Instead we can use \W(ok|o\.k\.)\W because the token \W searches for any non-word character:

Example 5

The above highlights both versions of OK, and it works if you’re trying to find something. But it isn’t ideal if you also want to use “Replace”, because it includes these excess characters, which will vary and can’t be easily be replaced.

To fix this, we need to use lookbehinds and lookaheads.

  • A lookbehind looks for things before (behind) some text. It looks like this: (?<=[stufftosearch]|^)
  • A lookahead looks for things after (ahead of) some text. It looks like this: (?=[stufftosearch]|$)

Note that the ^ means to also look at the start of a line, and the $ means to also look at the end of a line. Typically this is actually the start or end of the entire document. You don’t technically need these, but it’s a good idea when using lookbehinds/lookaheads.

Since we are searching for non-word characters with \W, let’s try that. We put the (ok|o.k.) in between, like so: (?<=\W|^)(ok|o.k.)(?=\W|$)

That works! If we replace that (ok|o\.k\.) with the capitalized version (OK|O\.K\.) we can find those too.

Example 6

Now that you know what lookaheads and lookbehinds are, here’s another very handy use of them: replacing simple quotation marks with pretty quotation marks.

  • Simple quotes are " and '
  • Pretty quotes are “ ” and ‘ ’

So, we can use these RegEx searches (\w is a “word character”, meaning those characters you would use in a word):

  • \"(?=\w) searches for simple double quotes at the beginning of a word, so you can replace them with
    • Explanation: Searches for a double quotation mark, followed by a word character (\w)
  • (?<=\S)\" searches for simple double quotes at the end of a word, so you can replace them with
    • Explanation: Searches for a non-whitespace character (\S), which will include question marks, em dashes etc, followed by a double-quotation mark
  • \B\'(?=\w) searches for simple single quotes at the beginning of a word, so you can replace them with
    • Explanation: Searches for a non-word boundary (\B), followed by a single quote, followed by a word-character.
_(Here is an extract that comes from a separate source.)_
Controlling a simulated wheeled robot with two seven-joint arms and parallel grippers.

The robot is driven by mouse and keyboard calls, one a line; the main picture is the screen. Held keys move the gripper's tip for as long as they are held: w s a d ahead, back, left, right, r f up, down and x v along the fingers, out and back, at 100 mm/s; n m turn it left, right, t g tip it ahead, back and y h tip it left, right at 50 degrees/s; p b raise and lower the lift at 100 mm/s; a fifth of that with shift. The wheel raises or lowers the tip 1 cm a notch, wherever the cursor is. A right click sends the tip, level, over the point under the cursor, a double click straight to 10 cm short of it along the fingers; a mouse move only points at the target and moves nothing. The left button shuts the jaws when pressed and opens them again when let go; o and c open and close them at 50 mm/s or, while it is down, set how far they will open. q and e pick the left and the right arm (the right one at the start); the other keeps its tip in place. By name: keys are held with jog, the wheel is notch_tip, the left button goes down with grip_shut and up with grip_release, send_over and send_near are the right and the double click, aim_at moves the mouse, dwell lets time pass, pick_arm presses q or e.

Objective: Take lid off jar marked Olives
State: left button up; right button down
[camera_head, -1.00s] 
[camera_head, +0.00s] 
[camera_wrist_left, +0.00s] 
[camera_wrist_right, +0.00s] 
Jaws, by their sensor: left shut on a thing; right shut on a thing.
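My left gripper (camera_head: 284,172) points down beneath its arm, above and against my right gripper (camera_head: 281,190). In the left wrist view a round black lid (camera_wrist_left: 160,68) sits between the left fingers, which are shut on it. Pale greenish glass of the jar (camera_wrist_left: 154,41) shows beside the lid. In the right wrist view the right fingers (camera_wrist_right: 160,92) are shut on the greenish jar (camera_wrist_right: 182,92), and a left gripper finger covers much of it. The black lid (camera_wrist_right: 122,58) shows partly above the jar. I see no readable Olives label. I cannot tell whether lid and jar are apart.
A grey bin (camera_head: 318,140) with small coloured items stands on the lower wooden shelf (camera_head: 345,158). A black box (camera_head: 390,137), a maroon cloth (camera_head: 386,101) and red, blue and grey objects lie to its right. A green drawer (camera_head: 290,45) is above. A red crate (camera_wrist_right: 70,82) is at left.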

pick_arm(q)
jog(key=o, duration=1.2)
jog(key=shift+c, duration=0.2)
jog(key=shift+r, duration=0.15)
We need to \B to avoid accidentally picking up apostrophes in contractions, like can’t.
  • (?<=\S)\' searches for simple single quotes in the middle or at the end of a word, so you can replace them with
    • Explanation: Searches for a non-whitespace character (\S), which will include question marks, em dashes etc, followed by a double-quotation mark

Here’s a screenshot of the last one:

You can also replace pretty quotes with simple quotes, but it’s much easier RegEx since simple quotes are not directional.
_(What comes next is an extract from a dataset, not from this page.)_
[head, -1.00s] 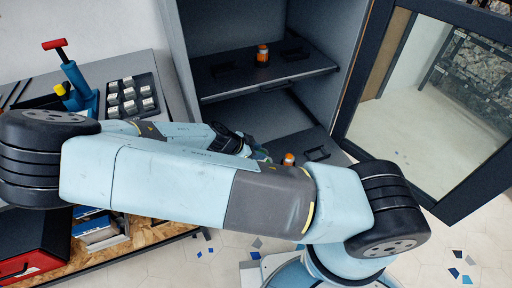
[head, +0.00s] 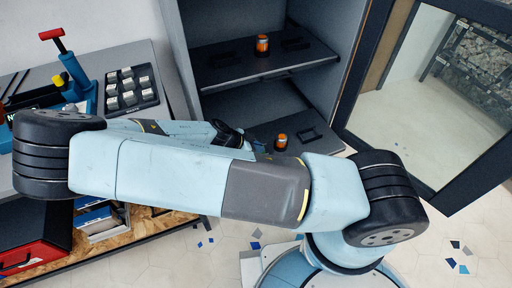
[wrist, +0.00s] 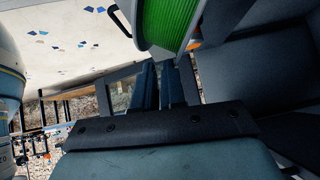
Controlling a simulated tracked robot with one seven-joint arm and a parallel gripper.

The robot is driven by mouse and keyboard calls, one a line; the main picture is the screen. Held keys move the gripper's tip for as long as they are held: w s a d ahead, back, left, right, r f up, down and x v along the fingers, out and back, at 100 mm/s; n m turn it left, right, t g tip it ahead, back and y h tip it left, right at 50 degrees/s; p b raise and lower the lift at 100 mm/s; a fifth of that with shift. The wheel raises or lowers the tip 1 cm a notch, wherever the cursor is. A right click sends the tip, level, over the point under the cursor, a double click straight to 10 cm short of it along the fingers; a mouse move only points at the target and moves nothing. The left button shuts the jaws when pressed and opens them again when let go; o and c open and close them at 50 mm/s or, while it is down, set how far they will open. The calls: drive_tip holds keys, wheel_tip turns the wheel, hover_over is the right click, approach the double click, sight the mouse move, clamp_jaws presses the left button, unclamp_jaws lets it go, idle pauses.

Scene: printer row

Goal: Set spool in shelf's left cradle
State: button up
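The green spool (wrist: 166,18) fills the top middle of the wrist view, at the fingertips of my gripper (wrist: 161,68). The two dark fingers lie close together and appear to pinch the spool's near edge; the contact itself is partly hidden. In the head view the spool is hidden behind my arm, and only the dark wrist end (head: 228,133) shows in front of the shelf unit. The lower shelf (head: 290,130) has a dark cradle (head: 316,136) at right; its left part is covered by my arm. The upper shelf (head: 262,66) has cradles at left (head: 221,60) and right (head: 296,44).
An orange-and-black cylinder (head: 262,44) stands on the upper shelf and another (head: 281,142) on the lower one. The cabinet's glass door (head: 430,110) stands open at right. A bench with a blue red-handled tool (head: 72,72) and a black tray (head: 130,92) is at left.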

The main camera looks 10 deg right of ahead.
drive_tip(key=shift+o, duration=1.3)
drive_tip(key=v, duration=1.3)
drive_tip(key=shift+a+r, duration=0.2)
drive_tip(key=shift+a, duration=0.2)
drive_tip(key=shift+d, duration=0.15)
  • Search for (“|”) and replace with "
  • Search for (|) and replace with '

Example 7

Let’s get back to Example 5 and the issues with O.K. How do you detect “O.K.” at the beginning of a sentence, versus “O.K.” used in the middle of the sentence?

Let’s use this passage:

“OK,” Bill said. “I’ll take him outside and kill him over a grape.”
“Great,” the clerk said, “make sure to clean up after, OK?”
Bill pulled a gun. OK, it was a water pistol.
“Wait,” the thief said, “I want to live.”
Bill put away the gun. “OK, then pay the man for that grape you ate.”
“OK, OK,” the thief said. “I’m sorry, OK. Where are you from?”
“Oklahoma,” Bill said, “OK?”

Some of these OKs needs to be replaced with “Okay” and the others with “okay”. How do we know?

You can use lookbehinds and lookaheads to figure it out.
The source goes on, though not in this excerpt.